Comment 2 Andrius Benokraitis 2010-06-02 12:54:16 UTC

Including Stratus to this bugzilla - they are hitting this via a difficult reproduction methodology, but still hitting it regardless. 

From Stratus:

In two cases Stratus reproduced this with surprise disk removals, in another case the removal of a IO assembly.

It looks like patch "linux-2.6-block-cfq-iosched-get-rid-of-cfqq-hash.patch" is what introduced this bug in RHEL 5.5. There are a bunch of other patches in the same area as this one, so the fix probably isn't as simple as just backing out this patch.

Comment 3 Jeff Moyer 2010-06-02 14:51:57 UTC

The following commit should take care of this, though there is a kabi issue to be overcome.

commit fc46379daf90dce57bf765c81d3b39f55150aac2
Author: Jens Axboe <axboe>
Date:   Tue Aug 29 09:05:44 2006 +0200

    [PATCH] cfq-iosched: kill cfq_exit_lock
    
    cfq_exit_lock is protecting two things now:
    
    - The per-ioc rbtree of cfq_io_contexts
    
    - The per-cfqd linked list of cfq_io_contexts
    
    The per-cfqd linked list can be protected by the queue lock, as it is (by
    definition) per cfqd as the queue lock is.
    
    The per-ioc rbtree is mainly used and updated by the process itself only.
    The only outside use is the io priority changing. If we move the
    priority changing to not browsing the rbtree, we can remove any locking
    from the rbtree updates and lookup completely. Let the sys_ioprio syscall
    just mark processes as having the iopriority changed and lazily update
    the private cfq io contexts the next time io is queued, and we can
    remove this locking as well.

Comment 4 Jeff Moyer 2010-06-02 15:04:41 UTC

We'll also need this commit:

commit c1b707d253fe918b92882cff1dbd926b47e14fd2
Author: Jens Axboe <jens.axboe>
Date:   Mon Oct 30 19:54:23 2006 +0100

    [PATCH] CFQ: bad locking in changed_ioprio()
    
    When the ioprio code recently got juggled a bit, a bug was introduced.
    changed_ioprio() is no longer called with interrupts disabled, so using
    plain spin_lock() on the queue_lock is a bug.

Comment 5 Jeff Moyer 2010-06-03 13:49:14 UTC

Created attachment 419377 [details]
Get rid of the cfq_exit_lock completely.

Comment 6 Jeff Moyer 2010-06-03 13:49:51 UTC

Created attachment 419378 [details]
Fix the poor irq assumptions in the last patch

Comment 7 Jeff Moyer 2010-06-03 14:00:00 UTC

A test kernel with the above two patches can be found at:
  http://people.redhat.com/jmoyer/bz582435/

If you need a kernel for an architecture other than x86_64, please let me know soon.  I tested this internally on the system that produced the problem, and the log messages are gone.

Andrius, please provide test results from Stratus when you have them.

Thanks!

Comment 8 Andrius Benokraitis 2010-06-03 15:45:28 UTC

Chas, can you please test this test kernel?

Comment 9 Andrius Benokraitis 2010-06-03 15:48:30 UTC

Jeff - BTW, Stratus only offers x86_64 machines, so I don't think they know or care about anything else...

Comment 10 Chas Horvath 2010-06-03 15:53:30 UTC

Stratus will test this and get back to you shortly (probably Monday to give us a weekend long run).  Andrius is correct, Stratus only cares about x86_64.  Thanks for the help and quick response!

Comment 12 nate.dailey 2010-06-04 18:00:53 UTC

Would it be possible to post the devel RPM that goes along with this test kernel?
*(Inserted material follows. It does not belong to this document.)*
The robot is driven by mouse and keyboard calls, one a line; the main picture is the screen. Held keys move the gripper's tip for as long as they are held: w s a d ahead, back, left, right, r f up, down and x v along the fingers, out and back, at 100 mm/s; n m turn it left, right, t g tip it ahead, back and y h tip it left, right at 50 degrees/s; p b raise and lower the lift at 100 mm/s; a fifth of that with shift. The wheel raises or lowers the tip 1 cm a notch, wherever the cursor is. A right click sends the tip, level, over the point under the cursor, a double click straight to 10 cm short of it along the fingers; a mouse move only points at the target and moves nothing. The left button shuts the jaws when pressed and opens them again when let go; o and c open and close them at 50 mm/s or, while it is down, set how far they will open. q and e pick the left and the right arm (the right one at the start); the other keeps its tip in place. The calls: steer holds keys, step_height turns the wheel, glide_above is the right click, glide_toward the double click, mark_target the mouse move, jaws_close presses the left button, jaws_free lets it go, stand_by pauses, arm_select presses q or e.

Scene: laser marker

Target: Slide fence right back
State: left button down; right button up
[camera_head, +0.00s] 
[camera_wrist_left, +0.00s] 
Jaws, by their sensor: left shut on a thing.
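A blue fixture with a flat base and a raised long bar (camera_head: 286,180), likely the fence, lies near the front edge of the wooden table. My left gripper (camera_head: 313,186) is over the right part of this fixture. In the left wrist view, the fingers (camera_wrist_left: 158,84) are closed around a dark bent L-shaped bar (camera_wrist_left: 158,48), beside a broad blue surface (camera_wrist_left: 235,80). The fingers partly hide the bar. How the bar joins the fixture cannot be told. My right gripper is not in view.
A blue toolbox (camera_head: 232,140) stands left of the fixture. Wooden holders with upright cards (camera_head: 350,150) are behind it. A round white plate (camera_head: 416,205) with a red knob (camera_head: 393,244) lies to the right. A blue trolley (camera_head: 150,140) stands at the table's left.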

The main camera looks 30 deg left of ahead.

We need it to build our drivers against the kernel. (If it's not possible, I'll just test without our drivers).

Comment 13 Jeff Moyer 2010-06-04 18:44:36 UTC

(In reply to comment #12)
> Would it be possible to post the devel RPM that goes along with this test
> kernel? We need it to build our drivers against the kernel. (If it's not
> possible, I'll just test without our drivers).    

Done.

Comment 14 Chas Horvath 2010-06-07 14:33:29 UTC

This fix tested successfully at Stratus on three systems running over the weekend running various storage configurations with stress and Stratus' automated surprise removal and surprise insertion tests.

Comment 15 Andrius Benokraitis 2010-06-08 18:04:43 UTC

This is a regression from 5.4 - Stratus is requesting this be included in 5.5.z as well.

Comment 18 RHEL Program Management 2010-06-14 18:09:16 UTC

This request was evaluated by Red Hat Product Management for inclusion in a Red
Hat Enterprise Linux maintenance release.  Product Management has requested
further review of this request by Red Hat Engineering, for potential
inclusion in a Red Hat Enterprise Linux Update release for currently deployed
products.  This request is not yet committed for inclusion in an Update
release.

Comment 19 Andrius Benokraitis 2010-06-14 18:37:18 UTC

Requesting for 5.5.z since this is a regression.

Comment 23 Jarod Wilson 2010-07-12 15:45:57 UTC

in kernel-2.6.18-206.el5
You can download this test kernel from http://people.redhat.com/jwilson/el5

Detailed testing feedback is always welcomed.

Comment 25 Jeff Moyer 2010-07-26 20:33:16 UTC

*** Bug 618211 has been marked as a duplicate of this bug. ***

Comment 28 errata-xmlrpc 2011-01-13 21:27:35 UTC

An advisory has been issued which should help the problem
described in this bug report. This report is therefore being
closed with a resolution of ERRATA. For more information
on therefore solution and/or where to find the updated files,
please follow the link below. You may reopen this bug report
if the solution does not work for you.

http://rhn.redhat.com/errata/RHSA-2011-0017.html